Los días santos de la Semana Santa
Queridos diocesanos:
De nuevo celebramos la Semana Santa. Estos días tienen un significado muy especial para nuestros pueblos y ciudades, y de modo singular para los cristianos. Para vivirla debidamente hemos de superar las tibiezas y las inercias, que debilitan su verdadero sentido y dificultan celebrarlas con verdadera fe y con participación activa y fructífera.
El Domingo de Ramos nos introduce en esta venerable semana: es el pórtico de esta semana, la semana grande de la fe cristiana y de la liturgia de la Iglesia.

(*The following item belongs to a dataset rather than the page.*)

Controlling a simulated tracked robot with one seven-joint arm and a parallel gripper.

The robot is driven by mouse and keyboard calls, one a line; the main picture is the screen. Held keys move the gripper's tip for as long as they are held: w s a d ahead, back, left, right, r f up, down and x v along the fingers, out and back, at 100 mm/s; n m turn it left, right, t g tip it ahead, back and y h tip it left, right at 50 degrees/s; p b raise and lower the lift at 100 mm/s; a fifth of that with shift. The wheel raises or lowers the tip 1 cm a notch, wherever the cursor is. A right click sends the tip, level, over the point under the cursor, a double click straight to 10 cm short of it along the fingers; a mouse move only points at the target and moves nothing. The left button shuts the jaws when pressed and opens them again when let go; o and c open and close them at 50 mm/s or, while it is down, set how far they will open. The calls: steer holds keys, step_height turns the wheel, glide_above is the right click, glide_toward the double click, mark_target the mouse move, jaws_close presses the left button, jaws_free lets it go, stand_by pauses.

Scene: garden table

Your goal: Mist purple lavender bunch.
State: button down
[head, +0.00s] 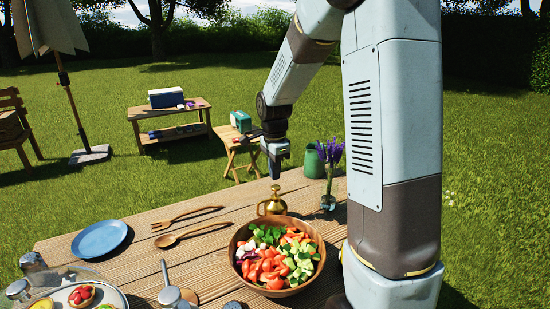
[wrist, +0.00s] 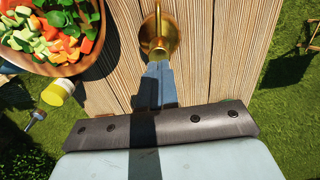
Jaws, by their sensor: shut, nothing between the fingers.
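The purple lavender bunch (head: 330,152) stands upright in a small clear vase (head: 328,201) near the table's far right edge. A brass mister (head: 271,206) stands upright on the table, left of the vase and just behind the salad bowl. It also shows in the wrist view (wrist: 159,36), just beyond my fingertips. My gripper (head: 277,174) is shut and empty, pointing down above the mister; its fingers show in the wrist view (wrist: 157,68). The lavender is not in the wrist view. I cannot tell the exact gap between fingertips and mister.
A wooden salad bowl (head: 242,275) sits in front of the mister. A green jug (head: 313,164) is behind the lavender. A wooden fork (head: 186,220), a wooden spoon (head: 193,234) and a blue plate (head: 99,239) lie left. My arm blocks the right side.

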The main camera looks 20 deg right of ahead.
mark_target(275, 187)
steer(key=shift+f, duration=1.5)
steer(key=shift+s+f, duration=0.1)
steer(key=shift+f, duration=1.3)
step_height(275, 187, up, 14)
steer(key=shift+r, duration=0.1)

Es un día de gloria por la entrada triunfal de Jesús en Jerusalén y un día, a la vez, en que la liturgia nos anuncia ya su pasión.
Los días venideros nos irán llevando como de la mano hasta el Triduo Pascual: el Jueves Santo, cuyo centro es el amor de Cristo, que se hace Eucaristía, y nos envía a vivir el amor fraterno: es el mandamiento nuevo de Jesús para sus discípulos. El Viernes Santo se centra en la pasión y muerte de Jesús en la Cruz, la expresión suprema del amor entregado hasta el final. El Sábado Santo permanecemos en silencio, a la espera de la resurrección del Señor en la Vigilia Pascual y su celebración, llena de alegría el Domingo de la Pascua. El Triduo Pascual es el verdadero núcleo de la Semana Santa que culmina en la Vigilia Pascual, la cima a la que todo conduce, la celebración litúrgica más importante de todo el año; deberíamos esforzarnos por participar en la Vigilia Pascual.

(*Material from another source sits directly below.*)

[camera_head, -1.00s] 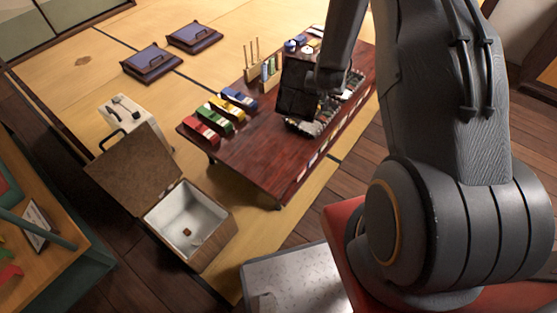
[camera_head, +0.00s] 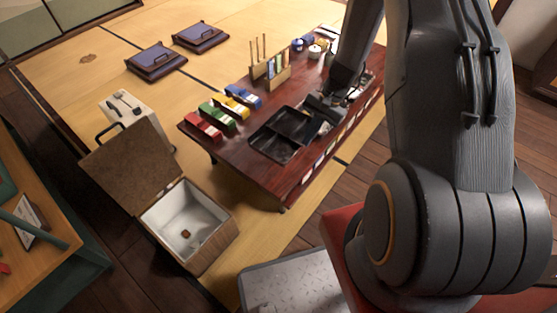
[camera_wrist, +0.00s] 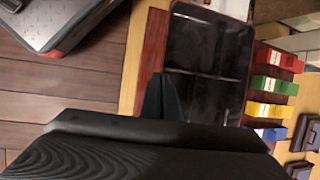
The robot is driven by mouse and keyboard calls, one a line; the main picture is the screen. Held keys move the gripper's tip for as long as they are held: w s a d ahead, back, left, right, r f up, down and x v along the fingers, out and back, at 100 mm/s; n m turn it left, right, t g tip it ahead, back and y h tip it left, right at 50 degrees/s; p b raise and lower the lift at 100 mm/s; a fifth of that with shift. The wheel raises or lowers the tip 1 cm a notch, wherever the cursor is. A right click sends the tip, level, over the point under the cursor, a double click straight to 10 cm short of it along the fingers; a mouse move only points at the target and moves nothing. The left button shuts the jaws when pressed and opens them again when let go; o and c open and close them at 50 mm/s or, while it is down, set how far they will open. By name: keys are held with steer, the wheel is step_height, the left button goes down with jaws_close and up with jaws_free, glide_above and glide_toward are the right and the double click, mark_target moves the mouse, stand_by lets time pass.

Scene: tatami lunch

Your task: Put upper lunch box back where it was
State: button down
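The upper lunch box (camera_head: 283,133), black and divided into compartments, is nearly level at the left-middle of the low red-brown table (camera_head: 238,158). Its inside looks empty. The wrist view also shows this black box (camera_wrist: 208,55). My gripper (camera_head: 318,108) is at its right-hand edge and appears shut on that edge; the grip itself is mostly hidden. I cannot tell whether the box touches the table or hangs just above it. Food-like items show behind my gripper, largely hidden by my arm.
Red, green, yellow and blue packs (camera_head: 204,126) line the table's left end. A wooden holder with sticks (camera_head: 270,72) and small jars (camera_head: 315,51) stand at the back. An open cooler box (camera_head: 187,224) stands on the floor left of the table.

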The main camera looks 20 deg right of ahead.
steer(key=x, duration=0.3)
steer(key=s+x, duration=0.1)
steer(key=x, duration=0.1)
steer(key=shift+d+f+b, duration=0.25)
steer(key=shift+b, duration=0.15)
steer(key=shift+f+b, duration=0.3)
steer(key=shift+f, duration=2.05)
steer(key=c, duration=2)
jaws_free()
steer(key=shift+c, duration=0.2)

Semana Santa es semana de pasión, de muerte y de resurrección del Señor. La pasión y la muerte del Nazareno quedarían inconclusas sin el “Aleluya” de la resurrección. Porque “si Cristo no ha resucitado, vana es nuestra fe” (1 Cor 15, 17). El misterio pascual, en su integridad, abarca la pasión y la muerte de Jesús, de un lado, y su resurrección, por el otro; son las dos caras inseparables del misterio pascual de Cristo, los momentos culminantes de su misión salvadora y redentora.
Si solamente tuviéramos el signo de la muerte, el amor se revelaría como don, pero no como vida eterna; la muerte de Cristo seria un testimonio de la “justicia”, pero no una victoria sobre la muerte. En cambio, si Cristo hubiera manifestado sólo su poder mesiánico, el amor de Dios no se habría manifestado en nuestra condición humana. La muerte y la resurrección son la epifanía del misterio de Dios en la condición humana.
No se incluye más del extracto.